Benefit from Project Management Tools

Construction project management software can help keep tabs on each task throughout a project. By using Gantt charts and other scheduling tools available through the software, project managers can monitor project progress, manage budget and schedule adherence and implement cost control measures to spot coming conflicts in time to avoid them.

Further, project management tools offer a central location to store construction drawings, documents, RFIs, photos, change orders, and communications so that any team member can access them anytime via mobile technology. This wealth of knowledge can help to avoid costly errors and delays.

Project management tools offer advantages that extend past the current project – they allow for systematic collection and organization of information on how the work gets done. This data can be used to improve performance over time and educate future project bids.

The key to making the most of project management tools is using them to their fullest. Each team member must be responsible to input information into the program so that the information there is complete and current.
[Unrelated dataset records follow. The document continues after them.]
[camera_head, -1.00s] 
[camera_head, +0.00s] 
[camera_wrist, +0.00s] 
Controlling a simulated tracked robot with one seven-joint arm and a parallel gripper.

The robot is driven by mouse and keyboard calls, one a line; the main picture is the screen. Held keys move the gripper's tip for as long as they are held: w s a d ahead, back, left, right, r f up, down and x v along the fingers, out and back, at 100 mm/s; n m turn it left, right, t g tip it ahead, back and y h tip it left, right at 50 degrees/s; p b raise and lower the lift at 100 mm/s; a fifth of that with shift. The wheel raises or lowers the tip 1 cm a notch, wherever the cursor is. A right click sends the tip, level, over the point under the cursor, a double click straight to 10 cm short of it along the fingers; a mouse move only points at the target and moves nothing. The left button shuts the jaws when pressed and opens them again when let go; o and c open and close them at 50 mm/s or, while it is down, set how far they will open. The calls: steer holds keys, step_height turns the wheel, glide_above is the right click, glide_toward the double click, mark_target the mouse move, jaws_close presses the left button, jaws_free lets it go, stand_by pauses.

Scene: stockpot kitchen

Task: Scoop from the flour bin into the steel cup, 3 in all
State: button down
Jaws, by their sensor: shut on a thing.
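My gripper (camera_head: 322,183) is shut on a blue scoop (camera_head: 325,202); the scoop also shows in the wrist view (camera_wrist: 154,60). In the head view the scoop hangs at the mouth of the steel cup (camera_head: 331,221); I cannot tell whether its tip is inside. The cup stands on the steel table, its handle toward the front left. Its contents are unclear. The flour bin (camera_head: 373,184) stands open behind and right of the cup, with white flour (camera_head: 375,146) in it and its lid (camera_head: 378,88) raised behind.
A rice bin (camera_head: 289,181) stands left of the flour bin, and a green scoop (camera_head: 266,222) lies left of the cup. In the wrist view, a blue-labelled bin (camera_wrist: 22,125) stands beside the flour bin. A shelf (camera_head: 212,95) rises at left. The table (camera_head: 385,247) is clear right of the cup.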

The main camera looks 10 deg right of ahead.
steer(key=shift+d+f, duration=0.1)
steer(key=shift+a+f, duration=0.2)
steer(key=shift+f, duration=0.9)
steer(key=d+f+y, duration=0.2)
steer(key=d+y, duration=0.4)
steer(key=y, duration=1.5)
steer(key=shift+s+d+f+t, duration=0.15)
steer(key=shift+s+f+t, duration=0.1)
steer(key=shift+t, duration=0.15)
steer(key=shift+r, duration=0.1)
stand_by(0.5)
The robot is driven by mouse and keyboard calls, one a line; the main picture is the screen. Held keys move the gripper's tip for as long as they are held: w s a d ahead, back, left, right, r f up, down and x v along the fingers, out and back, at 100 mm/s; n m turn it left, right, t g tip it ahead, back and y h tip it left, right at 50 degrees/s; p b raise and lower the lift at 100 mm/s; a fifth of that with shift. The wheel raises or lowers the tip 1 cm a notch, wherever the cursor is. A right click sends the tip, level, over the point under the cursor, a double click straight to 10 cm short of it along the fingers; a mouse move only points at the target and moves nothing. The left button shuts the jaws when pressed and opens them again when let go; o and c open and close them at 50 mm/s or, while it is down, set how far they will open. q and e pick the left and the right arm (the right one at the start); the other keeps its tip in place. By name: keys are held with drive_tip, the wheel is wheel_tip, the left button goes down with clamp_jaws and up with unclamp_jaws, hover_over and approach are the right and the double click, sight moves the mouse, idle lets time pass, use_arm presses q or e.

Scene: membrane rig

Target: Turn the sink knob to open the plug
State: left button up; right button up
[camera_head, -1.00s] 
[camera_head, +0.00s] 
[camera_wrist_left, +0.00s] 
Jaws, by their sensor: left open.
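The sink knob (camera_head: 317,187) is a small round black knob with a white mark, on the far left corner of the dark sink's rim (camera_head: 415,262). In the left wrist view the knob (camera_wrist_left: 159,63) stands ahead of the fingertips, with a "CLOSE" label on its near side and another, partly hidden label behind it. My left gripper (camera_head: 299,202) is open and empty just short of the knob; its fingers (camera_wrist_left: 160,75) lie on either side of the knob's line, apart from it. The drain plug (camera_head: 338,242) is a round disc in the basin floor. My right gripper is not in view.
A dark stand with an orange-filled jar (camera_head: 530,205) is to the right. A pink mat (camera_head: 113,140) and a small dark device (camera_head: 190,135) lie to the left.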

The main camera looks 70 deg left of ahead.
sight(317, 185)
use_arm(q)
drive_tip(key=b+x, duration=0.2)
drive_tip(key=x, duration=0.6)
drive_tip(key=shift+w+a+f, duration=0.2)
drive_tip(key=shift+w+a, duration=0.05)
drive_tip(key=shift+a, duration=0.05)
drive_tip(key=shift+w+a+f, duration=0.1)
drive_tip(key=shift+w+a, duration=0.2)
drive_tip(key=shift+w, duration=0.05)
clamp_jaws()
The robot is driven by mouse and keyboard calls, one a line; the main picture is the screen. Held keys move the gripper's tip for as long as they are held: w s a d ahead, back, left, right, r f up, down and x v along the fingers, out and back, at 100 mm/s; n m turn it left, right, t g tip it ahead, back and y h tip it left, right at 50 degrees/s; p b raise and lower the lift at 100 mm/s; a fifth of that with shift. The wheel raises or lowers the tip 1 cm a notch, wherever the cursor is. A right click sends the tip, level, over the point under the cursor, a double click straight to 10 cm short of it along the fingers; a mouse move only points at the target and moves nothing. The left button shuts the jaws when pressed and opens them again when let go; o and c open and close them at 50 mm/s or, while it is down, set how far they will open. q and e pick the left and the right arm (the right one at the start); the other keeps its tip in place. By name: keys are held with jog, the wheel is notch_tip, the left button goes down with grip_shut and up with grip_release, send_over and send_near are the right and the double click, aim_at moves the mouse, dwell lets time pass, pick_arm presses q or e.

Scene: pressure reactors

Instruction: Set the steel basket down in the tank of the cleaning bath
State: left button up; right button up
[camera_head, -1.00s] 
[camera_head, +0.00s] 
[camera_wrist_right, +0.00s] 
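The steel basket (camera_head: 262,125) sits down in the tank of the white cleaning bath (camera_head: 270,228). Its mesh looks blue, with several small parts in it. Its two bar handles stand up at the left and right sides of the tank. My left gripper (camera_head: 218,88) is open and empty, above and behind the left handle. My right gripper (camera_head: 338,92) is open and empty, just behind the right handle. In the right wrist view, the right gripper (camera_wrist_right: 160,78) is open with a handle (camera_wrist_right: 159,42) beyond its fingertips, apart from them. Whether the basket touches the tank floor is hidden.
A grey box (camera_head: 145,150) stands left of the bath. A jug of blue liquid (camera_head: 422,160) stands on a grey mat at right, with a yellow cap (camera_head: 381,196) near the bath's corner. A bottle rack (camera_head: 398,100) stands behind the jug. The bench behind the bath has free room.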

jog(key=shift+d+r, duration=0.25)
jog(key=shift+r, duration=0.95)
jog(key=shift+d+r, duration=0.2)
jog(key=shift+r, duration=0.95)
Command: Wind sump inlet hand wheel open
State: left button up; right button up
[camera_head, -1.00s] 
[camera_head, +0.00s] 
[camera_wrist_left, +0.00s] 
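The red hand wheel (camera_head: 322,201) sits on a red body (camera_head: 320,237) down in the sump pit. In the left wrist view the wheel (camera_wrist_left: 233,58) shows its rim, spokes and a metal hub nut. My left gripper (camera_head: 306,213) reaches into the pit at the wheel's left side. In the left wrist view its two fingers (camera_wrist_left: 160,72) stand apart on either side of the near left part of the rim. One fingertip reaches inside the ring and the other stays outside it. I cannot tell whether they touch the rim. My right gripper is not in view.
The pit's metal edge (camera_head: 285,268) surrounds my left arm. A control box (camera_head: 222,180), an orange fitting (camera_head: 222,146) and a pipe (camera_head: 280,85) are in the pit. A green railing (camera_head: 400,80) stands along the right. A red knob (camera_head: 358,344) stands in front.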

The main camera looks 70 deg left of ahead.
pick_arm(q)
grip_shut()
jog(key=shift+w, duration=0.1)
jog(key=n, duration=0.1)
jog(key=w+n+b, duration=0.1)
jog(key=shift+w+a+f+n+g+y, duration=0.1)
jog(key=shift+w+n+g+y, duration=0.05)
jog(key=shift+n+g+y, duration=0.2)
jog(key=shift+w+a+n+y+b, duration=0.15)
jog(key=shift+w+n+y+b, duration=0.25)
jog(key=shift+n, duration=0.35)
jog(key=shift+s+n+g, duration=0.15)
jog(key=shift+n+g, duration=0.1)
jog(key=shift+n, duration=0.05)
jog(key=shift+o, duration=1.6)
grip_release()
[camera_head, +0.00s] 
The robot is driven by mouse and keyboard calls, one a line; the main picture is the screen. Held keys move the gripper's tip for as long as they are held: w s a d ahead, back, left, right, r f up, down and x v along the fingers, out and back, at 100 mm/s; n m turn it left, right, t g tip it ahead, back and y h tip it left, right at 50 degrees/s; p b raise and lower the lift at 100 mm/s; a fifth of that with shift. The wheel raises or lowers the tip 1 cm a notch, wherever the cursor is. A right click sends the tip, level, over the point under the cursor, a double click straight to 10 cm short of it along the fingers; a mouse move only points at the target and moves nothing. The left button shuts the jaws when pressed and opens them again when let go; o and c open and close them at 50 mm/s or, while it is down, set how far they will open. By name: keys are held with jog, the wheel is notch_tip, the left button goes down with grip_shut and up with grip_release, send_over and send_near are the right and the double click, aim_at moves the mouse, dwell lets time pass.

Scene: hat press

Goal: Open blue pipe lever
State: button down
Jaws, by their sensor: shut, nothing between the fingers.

A Systematic Approach to Construction Expense Management

Expense management is critical to the success of construction projects. Contractor success depends on solid financial management, including accurate estimating and budgeting and careful protection of profit margins. Project teams must work together to track expenses throughout a project to make sure to stick to the budget.

Automating systems for more consistent cost tracking and faster invoicing helps to eliminate errors and protect consistent cash flows. Digital invoicing and payments through Truss makes payment quick and simple, so that contractors can access their funds and keep projects on track. Finally, project management tools help improve overall efficiency through communication and planning.